Document takes a tour of Ryan Wright’s new retail space, where sports garb collides with elevated menswear and creativity runs rampant

“I don’t play sports,” says Samuel Choi, Design Director of le PÈRE, as he walks me through the brand’s Spring/Summer 2024 collection, appropriately titled Masculin Féminin. It’s the morning of the opening of their flagship space on the corner of Orchard and Broome, and people are running in and out with last-minute deliveries. The lookbook features Anwar Hadid (jockstrap partially revealed) shot by Conor Cunningham, concisely definitive of le PÈRE’s visual language. It’s clear that—for a company younger than two years old—the team has their shit together.

The collision of sportswear and elevated menswear has continued to hold the attention of the industry. le PÈRE is not the first to play with boyishness and feminine flourishes in reinterpreting athletic garb—but Choi is set apart by his complete disinterest in the niche’s utilitarian aspect. His garments are cut like sportswear, but they edge into the realm of the absurd, as with a terry-cloth soccer uniform, colored and textured like field turf. These are not performance fabrics, and they hold no aspiration to be. It’s in these sorts of moments that le PÈRE jumps off the page.

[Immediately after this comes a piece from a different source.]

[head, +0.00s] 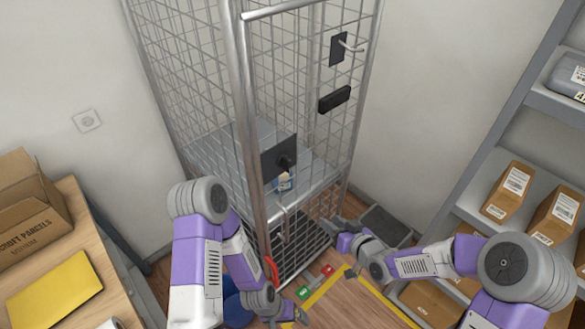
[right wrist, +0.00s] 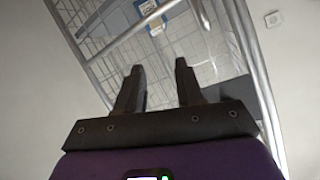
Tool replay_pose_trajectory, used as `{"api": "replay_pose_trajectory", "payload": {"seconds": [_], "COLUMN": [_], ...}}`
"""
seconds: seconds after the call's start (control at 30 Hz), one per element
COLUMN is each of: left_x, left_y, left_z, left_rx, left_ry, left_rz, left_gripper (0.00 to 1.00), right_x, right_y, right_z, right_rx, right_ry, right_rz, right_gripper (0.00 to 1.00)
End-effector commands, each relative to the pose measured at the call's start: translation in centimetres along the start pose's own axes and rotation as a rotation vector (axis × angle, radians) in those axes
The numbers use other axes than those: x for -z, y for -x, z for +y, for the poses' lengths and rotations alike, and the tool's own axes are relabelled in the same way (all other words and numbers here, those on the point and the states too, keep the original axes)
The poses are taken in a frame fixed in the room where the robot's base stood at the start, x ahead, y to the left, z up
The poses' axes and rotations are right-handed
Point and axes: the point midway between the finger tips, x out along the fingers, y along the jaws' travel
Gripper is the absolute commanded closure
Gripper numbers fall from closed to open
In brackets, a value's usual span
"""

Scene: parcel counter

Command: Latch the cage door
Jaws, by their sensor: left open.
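The wire roll cage (head: 247,110) stands against the corner, with grey metal posts and mesh sides. A mesh panel on its right carries a black handle (head: 335,99) and, above it, a black plate with a metal lever (head: 339,49). I cannot tell whether the door is fully closed. My left gripper (head: 295,313) is open, low in front of the cage near the floor. My right gripper (head: 341,228) is low by the cage's right side; the right wrist view shows its fingers (right wrist: 160,88) apart and empty, facing the mesh.
A shelf rack (head: 490,150) with several parcels stands at the right. A wooden table (head: 75,235) with a carton (head: 30,205) and yellow envelope (head: 55,290) stands at the left.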

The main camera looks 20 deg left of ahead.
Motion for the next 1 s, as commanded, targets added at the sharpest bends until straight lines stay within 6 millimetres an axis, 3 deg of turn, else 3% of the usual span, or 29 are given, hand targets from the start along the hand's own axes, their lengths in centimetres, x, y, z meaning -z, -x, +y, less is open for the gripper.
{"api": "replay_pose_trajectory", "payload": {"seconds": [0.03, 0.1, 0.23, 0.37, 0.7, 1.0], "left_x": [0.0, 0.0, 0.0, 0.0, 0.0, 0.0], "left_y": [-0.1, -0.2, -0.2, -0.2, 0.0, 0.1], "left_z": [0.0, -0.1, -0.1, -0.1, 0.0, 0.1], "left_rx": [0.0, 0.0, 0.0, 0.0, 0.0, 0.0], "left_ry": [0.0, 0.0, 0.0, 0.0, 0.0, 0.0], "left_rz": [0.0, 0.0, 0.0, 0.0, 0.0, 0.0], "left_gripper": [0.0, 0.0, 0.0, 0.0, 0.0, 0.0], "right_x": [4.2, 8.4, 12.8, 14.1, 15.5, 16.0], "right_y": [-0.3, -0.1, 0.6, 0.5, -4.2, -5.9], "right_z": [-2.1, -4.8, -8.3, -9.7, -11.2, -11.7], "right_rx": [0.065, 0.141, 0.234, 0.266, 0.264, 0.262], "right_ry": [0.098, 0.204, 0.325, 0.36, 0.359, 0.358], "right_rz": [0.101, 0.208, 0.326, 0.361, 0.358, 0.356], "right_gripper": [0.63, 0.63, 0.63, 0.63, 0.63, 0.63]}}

For le PÈRE’s flagship store, CEO and Founder Ryan Wright sought something that felt more like a community space than a retail store, landing eventually on 90 Orchard, a 1,000-square-foot storefront designed by BoND Architecture’s Noam Dvir and Daniel Rauchwerger. Rendered in a genuinely minimalist style—with the occasional, abstract flourish of color—the end result feels like a studio, fitting for a brand that maintains a roster of artist collaborators it dubs its quartier.

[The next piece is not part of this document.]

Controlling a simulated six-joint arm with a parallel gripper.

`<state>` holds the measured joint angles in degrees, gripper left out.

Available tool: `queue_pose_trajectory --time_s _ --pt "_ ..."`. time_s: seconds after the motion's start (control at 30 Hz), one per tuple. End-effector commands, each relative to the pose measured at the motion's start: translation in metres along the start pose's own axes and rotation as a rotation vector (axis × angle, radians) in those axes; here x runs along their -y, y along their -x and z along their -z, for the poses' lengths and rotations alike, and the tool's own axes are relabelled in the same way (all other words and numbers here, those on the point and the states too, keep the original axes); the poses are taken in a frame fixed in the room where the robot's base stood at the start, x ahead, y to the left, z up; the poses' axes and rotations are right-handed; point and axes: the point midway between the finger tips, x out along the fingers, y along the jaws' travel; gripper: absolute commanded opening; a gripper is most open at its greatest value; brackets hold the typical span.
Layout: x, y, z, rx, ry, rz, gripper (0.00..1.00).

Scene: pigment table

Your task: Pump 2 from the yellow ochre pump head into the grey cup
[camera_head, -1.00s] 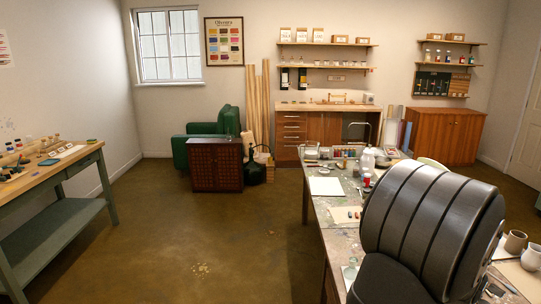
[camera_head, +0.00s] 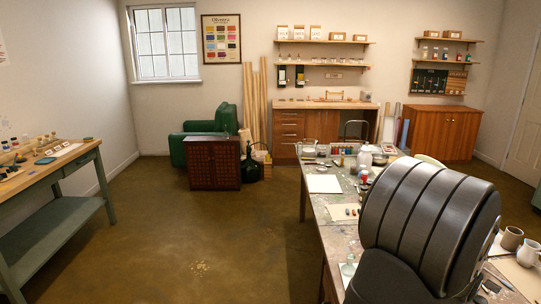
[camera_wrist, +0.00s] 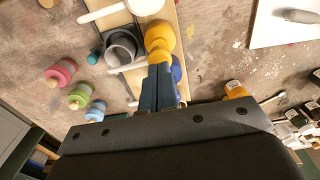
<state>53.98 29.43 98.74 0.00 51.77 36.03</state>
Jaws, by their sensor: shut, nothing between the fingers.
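In the wrist view, my gripper (camera_wrist: 160,68) is shut and empty, its dark blue fingers pressed together. The fingertips overlap the lower edge of the yellow ochre pump head (camera_wrist: 160,36) in this view; I cannot tell whether they touch it. The grey cup (camera_wrist: 121,47) stands just left of the yellow pump, open side up. A pale spout or handle (camera_wrist: 130,67) lies across the area below the cup. In the head view my dark arm covers the right part of the table, and the gripper and pump are hidden.
A white sheet (camera_wrist: 283,22) lies at upper right.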

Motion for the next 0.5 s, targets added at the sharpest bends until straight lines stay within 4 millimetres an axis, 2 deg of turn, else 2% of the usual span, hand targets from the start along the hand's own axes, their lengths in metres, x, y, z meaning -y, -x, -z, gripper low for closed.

If le PÈRE opening night event was any indication, Wright’s attempt at community was a success—bringing together everyone you could want at a fashion event, with the Basement boys and the Lower East Side intelligentsia alike spilling out into the intersection. Nothing animates a New Yorker like the word opening. Sometimes, this can make events like a store cocktail feel forced and rehearsed: a rush to get inside, comment on how nice something looks, shake a few hands, and quickly exit. le PÈRE made the opposite play this week—swapping out the checklist for a guestlist that felt more personal than composed. And double tequila sodas don’t hurt.